Reuters quoted analysts as saying that rising Chinese aluminium output and the start up of new capacity will offset cuts made by western aluminium firms and could push prices lower again as London Metal Exchange warehouses reach new heights.
But others believed that the market has some of the best prospects among LME traded metals, helped by a demand pick up later this year, further output cuts and near term supply worries.
Mr Angus MacMillan independent consultant said that "I wouldn't be surprised to see LME stocks at 5.0 million tonnes by the end of the year."
Mr MacMillan said that LME stocks were close to record highs of around 4.4 million tonnes. He estimated that between 1.5 million tonnes 2.0 million tonnes per year of mothballed and new capacity was being brought back on stream in China.
He said that it's difficult to see the market sustaining upward momentum and I would look for lower prices as the year wears on.

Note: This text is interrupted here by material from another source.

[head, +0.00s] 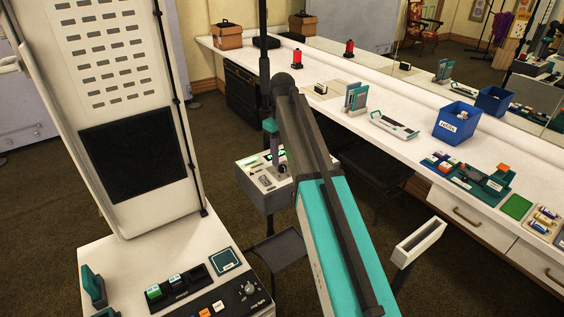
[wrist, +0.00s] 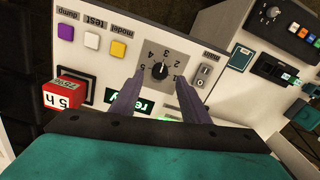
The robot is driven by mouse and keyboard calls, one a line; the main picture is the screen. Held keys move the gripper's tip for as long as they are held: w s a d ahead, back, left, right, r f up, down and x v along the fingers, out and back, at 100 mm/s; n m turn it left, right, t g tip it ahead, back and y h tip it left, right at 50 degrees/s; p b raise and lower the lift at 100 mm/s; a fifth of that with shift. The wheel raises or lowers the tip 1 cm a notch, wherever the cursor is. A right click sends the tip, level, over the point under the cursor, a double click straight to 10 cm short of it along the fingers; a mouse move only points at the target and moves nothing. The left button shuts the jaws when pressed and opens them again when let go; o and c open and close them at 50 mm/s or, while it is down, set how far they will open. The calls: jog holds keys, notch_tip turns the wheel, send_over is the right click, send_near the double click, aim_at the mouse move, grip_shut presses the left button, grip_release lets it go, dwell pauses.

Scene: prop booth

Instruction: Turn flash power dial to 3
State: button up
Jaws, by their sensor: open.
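The flash power dial (wrist: 160,71) is a small black knob on a grey square plate with numbers around it, upside down in the wrist view. Its exact setting is too small to read. The dial is on the white top panel of a grey box (head: 262,200), partly hidden behind my arm in the head view. My gripper (wrist: 160,79) is open, with a finger toward each side of the dial. Whether either finger touches the knob cannot be told. In the head view the gripper is mostly hidden over the box.
Purple (wrist: 66,32), white (wrist: 91,40) and yellow (wrist: 118,49) buttons, a red block (wrist: 65,92), a rocker switch (wrist: 203,76) and a green-lit label (wrist: 151,106) surround the dial. A white console (head: 110,262) stands front left; a long counter (head: 330,112) runs along the right.

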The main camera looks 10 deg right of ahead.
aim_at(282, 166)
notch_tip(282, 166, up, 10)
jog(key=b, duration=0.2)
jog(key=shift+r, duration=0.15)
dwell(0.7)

He added that but others saw potential for higher prices if the economic picture improved and translated quickly into a pick up in aluminium demand from the transport and construction sectors. Also supportive was that nearby metal supplies are tighter, because companies with metal are using it as collateral to release cash tied up in stock.
Mr Dan Smith analyst at Standard Chartered said that we're deep into the cost curve and the dollar is likely to weaken. These are all factors which should help to boost aluminium.
Mr Nick Moore head of commodity strategy at RBS Global Banking and Markets, estimated around Q3 of aluminium smelters were losing money, making more cuts inevitable. He said that either we get more cuts or the industry turns into a charity and you don't get much philanthropy these days. He predicted that aluminium prices will average USD 1,550 per tonne in the Q3 rising to USD 1,875 in the fourth.